Shakespeare
„König Lear“ im Moskauer Staatlichen Jüdischen Theater
von L. Freidkina
Erschienen in: Theater der Zeit: Menschliche und künstlerische Persönlichkeit (10/1946)
Das Staatliche Jüdische Theater in Moskau führt Shakespeares „König Lear“ in der dem Drama noch vor dem Kriege gegebenen Inszenierung wieder auf. Die Zuschauer, die die Leiden und Erfahrungen des Krieges hinter sich haben, wissen die Idee besonders zu schätzen, von der sich der Regisseur und Schauspieler Michoels leiten ließ. Mit seiner Darstellung des Königs Lear antwortet Michoels sozusagen auf die Frage: „Was ist in Wirklichkeit der Mensch?“ Wenn dem gekrönten und absoluten Herrscher Lear der Mensch als ein Räuber, als ein Geier, als wildes Tier erscheint, wenn er während des Sturms im Menschen nichts als ein nacktes Geschöpf erblickt, so überzeugt sich Lear vor seinem Tode davon, dass der wahrhafte Mensch mutig und gerecht ist, und stirbt in dem Glauben an den Sieg der gerechten Sache.
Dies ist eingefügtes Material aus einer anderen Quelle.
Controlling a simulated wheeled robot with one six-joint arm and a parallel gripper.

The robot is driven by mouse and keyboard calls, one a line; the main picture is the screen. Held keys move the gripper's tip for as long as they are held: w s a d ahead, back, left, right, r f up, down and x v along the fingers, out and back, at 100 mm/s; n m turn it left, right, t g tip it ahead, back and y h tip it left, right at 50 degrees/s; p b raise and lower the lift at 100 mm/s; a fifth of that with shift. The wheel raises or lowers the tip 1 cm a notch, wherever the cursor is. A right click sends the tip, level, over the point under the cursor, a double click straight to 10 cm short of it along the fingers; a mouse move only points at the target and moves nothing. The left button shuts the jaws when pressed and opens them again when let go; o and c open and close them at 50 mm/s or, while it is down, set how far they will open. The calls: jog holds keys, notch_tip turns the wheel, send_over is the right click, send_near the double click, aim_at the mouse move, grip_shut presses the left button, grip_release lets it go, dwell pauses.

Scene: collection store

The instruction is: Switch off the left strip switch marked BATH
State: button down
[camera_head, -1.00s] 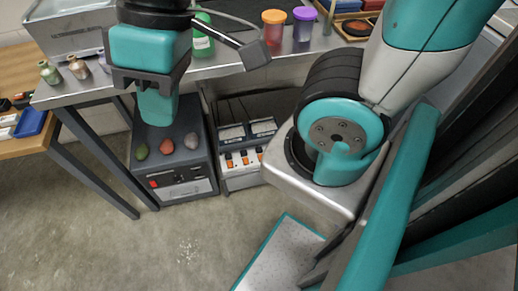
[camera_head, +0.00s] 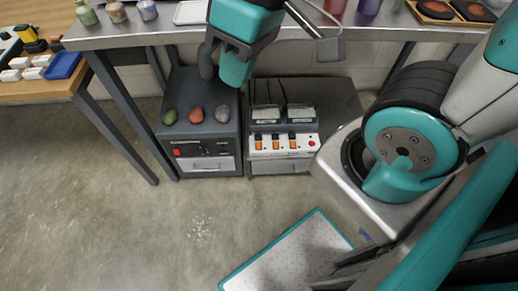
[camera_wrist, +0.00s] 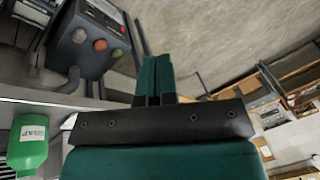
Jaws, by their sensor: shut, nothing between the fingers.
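A white switch strip (camera_head: 284,144) fronts a low unit under the bench in the head view. It carries a row of orange switches, with the left one (camera_head: 258,142) nearest the dark box, and a red round button (camera_head: 312,143) at its right end. The markings are too small to read, and I cannot tell the switch positions. My gripper (camera_head: 236,78) is shut and empty, above and left of the strip, touching no switch. Its teal fingers also show together in the wrist view (camera_wrist: 154,75), where the strip is not visible.
A dark box (camera_head: 203,150) with three coloured stones on top stands left of the unit. The metal bench (camera_head: 165,32) overhangs both. A bench leg (camera_head: 120,115) stands at left. A pale teal-edged panel (camera_head: 290,255) lies low in front. The floor at left is clear.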

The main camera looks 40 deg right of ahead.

Unter den Klängen eines Festmarsches geht der Vorhang hoch; vor dem Zuschauer steht das Schloss des Königs Lear auf der Bühne - ein braunrotes Gebäude, gestützt auf hölzerne Karyatiden. Die Wände des Schlosses öffnen sich, die Holzskulpturen spalten sich in der Mitte und geben den Blick frei auf den roten Saal des Schlosses, der mit der Hofgesellschaft angefüllt ist. Die Hofleute gehen die Treppe hinab, eine feierliche Prozession bildend.
Die älteste Tochter, Goneril,...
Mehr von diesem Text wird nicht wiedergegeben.